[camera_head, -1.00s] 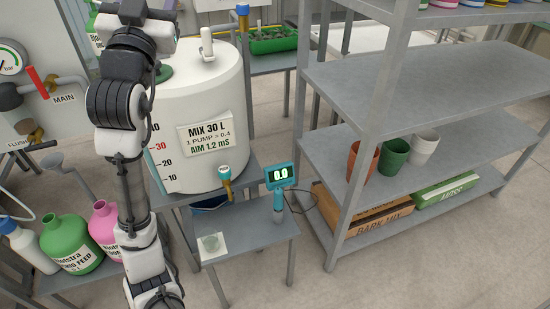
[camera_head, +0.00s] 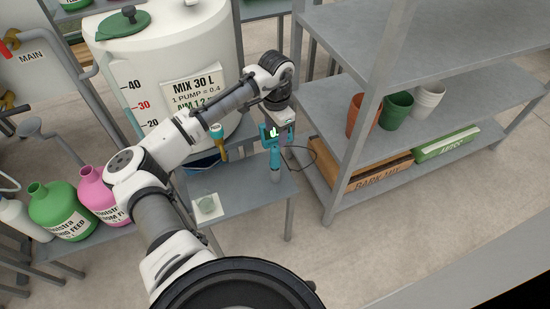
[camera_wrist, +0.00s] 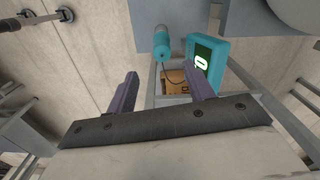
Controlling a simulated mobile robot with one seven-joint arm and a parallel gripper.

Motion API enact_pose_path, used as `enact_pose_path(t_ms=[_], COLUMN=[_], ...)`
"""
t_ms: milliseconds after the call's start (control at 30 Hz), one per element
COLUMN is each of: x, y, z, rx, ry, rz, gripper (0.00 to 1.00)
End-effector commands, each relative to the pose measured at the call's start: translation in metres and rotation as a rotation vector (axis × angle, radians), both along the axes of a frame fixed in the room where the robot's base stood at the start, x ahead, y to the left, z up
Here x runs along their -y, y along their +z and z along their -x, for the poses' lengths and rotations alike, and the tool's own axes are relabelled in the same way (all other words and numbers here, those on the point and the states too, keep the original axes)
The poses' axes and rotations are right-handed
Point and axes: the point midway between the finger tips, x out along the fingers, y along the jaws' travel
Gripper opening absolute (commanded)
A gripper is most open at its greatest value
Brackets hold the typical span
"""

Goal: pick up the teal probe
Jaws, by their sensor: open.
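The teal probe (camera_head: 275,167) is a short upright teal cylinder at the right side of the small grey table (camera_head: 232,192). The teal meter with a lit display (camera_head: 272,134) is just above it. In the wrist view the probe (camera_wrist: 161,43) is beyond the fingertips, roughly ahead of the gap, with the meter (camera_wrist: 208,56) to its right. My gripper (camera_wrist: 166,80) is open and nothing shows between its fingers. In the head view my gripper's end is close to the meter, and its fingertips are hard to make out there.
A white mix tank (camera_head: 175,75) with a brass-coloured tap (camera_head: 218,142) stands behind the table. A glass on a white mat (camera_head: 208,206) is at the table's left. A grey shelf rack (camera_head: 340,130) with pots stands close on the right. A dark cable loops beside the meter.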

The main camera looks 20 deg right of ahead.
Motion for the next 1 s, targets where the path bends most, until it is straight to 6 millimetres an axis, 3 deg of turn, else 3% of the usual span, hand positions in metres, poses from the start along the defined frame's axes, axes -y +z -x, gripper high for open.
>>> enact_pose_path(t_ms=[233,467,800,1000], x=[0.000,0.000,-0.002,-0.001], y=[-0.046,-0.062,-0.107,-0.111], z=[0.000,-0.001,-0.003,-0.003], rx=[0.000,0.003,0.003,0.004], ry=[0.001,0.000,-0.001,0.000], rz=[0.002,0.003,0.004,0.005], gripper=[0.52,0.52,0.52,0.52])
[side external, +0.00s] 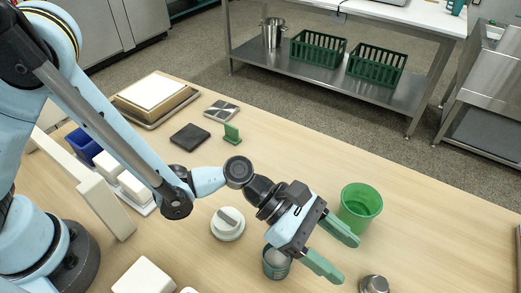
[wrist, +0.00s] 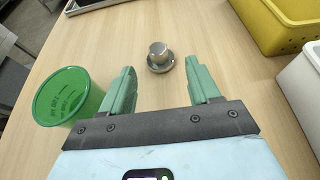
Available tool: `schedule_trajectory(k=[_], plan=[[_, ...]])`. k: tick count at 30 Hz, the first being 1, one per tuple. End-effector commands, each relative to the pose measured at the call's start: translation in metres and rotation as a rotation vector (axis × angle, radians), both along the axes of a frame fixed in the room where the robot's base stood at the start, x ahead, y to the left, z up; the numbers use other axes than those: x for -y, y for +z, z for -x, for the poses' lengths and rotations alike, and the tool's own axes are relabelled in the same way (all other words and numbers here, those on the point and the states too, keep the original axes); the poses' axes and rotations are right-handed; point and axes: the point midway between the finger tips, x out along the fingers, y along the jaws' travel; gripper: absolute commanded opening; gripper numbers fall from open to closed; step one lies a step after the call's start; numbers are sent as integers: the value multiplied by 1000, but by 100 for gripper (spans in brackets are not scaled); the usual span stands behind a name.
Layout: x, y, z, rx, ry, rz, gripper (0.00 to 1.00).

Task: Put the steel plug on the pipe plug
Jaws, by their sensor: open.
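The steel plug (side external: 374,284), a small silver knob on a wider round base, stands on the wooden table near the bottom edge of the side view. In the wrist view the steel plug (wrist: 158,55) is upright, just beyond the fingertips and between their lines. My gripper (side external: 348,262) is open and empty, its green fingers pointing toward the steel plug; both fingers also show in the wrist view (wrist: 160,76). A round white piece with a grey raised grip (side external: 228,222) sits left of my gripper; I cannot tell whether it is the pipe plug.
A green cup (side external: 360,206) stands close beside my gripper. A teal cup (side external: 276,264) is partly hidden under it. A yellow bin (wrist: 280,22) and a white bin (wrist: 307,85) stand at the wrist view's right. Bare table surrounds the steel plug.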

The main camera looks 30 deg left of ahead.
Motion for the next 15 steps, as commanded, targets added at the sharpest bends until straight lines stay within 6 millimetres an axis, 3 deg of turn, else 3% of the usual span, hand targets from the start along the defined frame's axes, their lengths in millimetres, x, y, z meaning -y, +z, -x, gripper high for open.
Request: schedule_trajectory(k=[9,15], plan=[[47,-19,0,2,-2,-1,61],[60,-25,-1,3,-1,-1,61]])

-------

PROBLEM TO SOLVE:
Above are the records; from them, give again exactly the lines from the one containing "Layout: x, y, z, rx, ry, rz, gripper" to the one containing "The main camera looks 30 deg left of ahead.", both lines included, and nothing more.

COMPLETED EXERCISE:
Layout: x, y, z, rx, ry, rz, gripper (0.00 to 1.00).

Task: Put the steel plug on the pipe plug
Jaws, by their sensor: open.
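The steel plug (side external: 374,284), a small silver knob on a wider round base, stands on the wooden table near the bottom edge of the side view. In the wrist view the steel plug (wrist: 158,55) is upright, just beyond the fingertips and between their lines. My gripper (side external: 348,262) is open and empty, its green fingers pointing toward the steel plug; both fingers also show in the wrist view (wrist: 160,76). A round white piece with a grey raised grip (side external: 228,222) sits left of my gripper; I cannot tell whether it is the pipe plug.
A green cup (side external: 360,206) stands close beside my gripper. A teal cup (side external: 276,264) is partly hidden under it. A yellow bin (wrist: 280,22) and a white bin (wrist: 307,85) stand at the wrist view's right. Bare table surrounds the steel plug.

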The main camera looks 30 deg left of ahead.

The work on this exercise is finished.